Тем самым представление о «матери-земле» (или, соответственно, земле как отце) образует ядро, изначальную идею, постоянно доказывающую свою силу от примитивных верований до высших проявлений религиозного сознания. Уитото полагают, что плоды земледелия проводят все время, пока они отсутствуют, у своего отца, под землей: «душа» плодов и растений отправляется на это время в жилище своего отца32. То, что земля является общей матерью, производящей людей на свет, в которую они возвращаются после смерти, чтобы вновь восстать к жизни в круговороте становления, является основным представлением еще греческой религии, непосредственно выраженным в «Хоэфорах» Эсхила, в молитве Электры на могиле Агамемнона33·68*. Даже в «Менексене» Платона еще встречается утверждение, что не земля подражает женщинам в беременности и родах, а наоборот, женщины следуют в этом земле. Однако для первоначального мифологического воззрения здесь вообще нет ни «до», ни «после», ни «первого», ни «второго», а лишь полное и неразрывное совпадение обоих процессов. Культы-мистерии обращают это общее верование в индивидуальную форму. Исполняя сакраментальные акты, представляющие изначальную тайну становления, смерти и возрождения, участник мистерии стремится получить залог возвращения к жизни.
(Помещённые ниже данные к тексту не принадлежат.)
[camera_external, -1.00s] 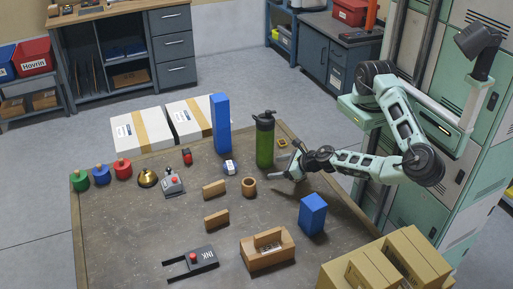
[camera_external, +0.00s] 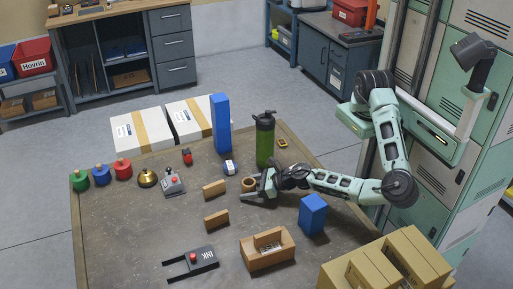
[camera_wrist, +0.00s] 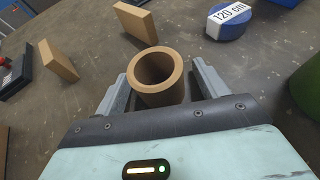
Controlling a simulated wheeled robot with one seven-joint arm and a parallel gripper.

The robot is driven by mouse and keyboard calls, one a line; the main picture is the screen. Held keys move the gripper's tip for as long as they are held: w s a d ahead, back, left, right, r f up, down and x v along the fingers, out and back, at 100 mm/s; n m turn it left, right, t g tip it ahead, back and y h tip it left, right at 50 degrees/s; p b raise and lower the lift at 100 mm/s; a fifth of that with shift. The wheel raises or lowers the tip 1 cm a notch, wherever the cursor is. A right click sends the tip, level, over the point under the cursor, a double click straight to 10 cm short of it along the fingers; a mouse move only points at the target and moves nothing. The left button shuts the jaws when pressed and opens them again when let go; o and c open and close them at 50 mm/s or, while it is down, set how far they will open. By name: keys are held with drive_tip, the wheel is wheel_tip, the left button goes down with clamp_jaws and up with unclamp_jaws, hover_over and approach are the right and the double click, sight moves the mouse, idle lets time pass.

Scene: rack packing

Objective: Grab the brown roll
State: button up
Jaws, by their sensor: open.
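The brown roll (camera_external: 248,184) stands upright on the table, a short hollow cylinder. In the wrist view the roll (camera_wrist: 158,77) sits between the two grey fingers of my gripper (camera_wrist: 160,88), with a gap on either side. The lower part of the roll is hidden behind the gripper's body. In the external view my gripper (camera_external: 258,190) is low over the table, right beside the roll, and covers part of it. The gripper is open and holds nothing.
A tall green bottle (camera_external: 265,140) and a tall blue block (camera_external: 221,123) stand behind the roll. A blue tape measure (camera_external: 230,167) is close by. Brown blocks (camera_external: 214,188) lie to the left, and a shorter blue block (camera_external: 312,214) stands to the right, near my arm.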

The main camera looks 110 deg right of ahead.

В культе Изиды сама Изида, творящая зеленые всходы, является для ее почитателей матерью богов, великой матерью, владычицей, дарующей жизнь всем людям34. В данном случае, как и в других культах, участнику мистерий совершенно определенно предписывается, прежде чем он обретет свое новое духовное бытие, достигнет своей духовной «трансфигурации», пройти все круги природы и физической жизни, побывать во всех стихиях и всех существах, в земле, воде и воздухе, в животных и растениях, пересечь все части неба и знаки зодиака35. Так что даже и там, где основная тенденция направлена на четкое разделение духовного и телесного, на дуализм тела и души, то и дело прорывается изначальное мифологическое чувство единства. Фундаментальные категории человеческой общественной жизни также изначально понимаются и используются и как «природные» и как «духовные». Это касается в особенности праформы человеческой семьи, триады отец-мать-дитя, которая как непосредственно считается частью бытия природы, так и извлекается из нее. «Мать-земля» противопоставляется «небу-отцу» как в ведийской религии, так и в древнескандинавских верованиях36. У полинезийцев люди также происходят от неба
199
и земли как первой супружеской пары37. Троица отца, матери и сына представлена в египетской религии в образах Осириса, Изиды и Гора, она встречается, далее, почти у всех семитских народов, в не меньшей мере она засвидетельствована также у германцев38, италиков, кельтов, скифов и монголов. Поэтому Узенер видит в представлении об этой божественной триаде фундаментальную категорию мифологически-религиозного сознания: «глубоко укорененную и потому наделенную природной движущей силой форму созерцания»39. И в развитии христианства религиозно-этическое понимание «сына Божьего» лишь постепенно выработалось из определенных конкретно-физических представлений об этом отношении; и здесь надежда на воскрешение еще любит ссылаться на основную мысль старых примитивных религий, согласно которой благочестивый физически родствен богу-отцу, является его телесным сыном40.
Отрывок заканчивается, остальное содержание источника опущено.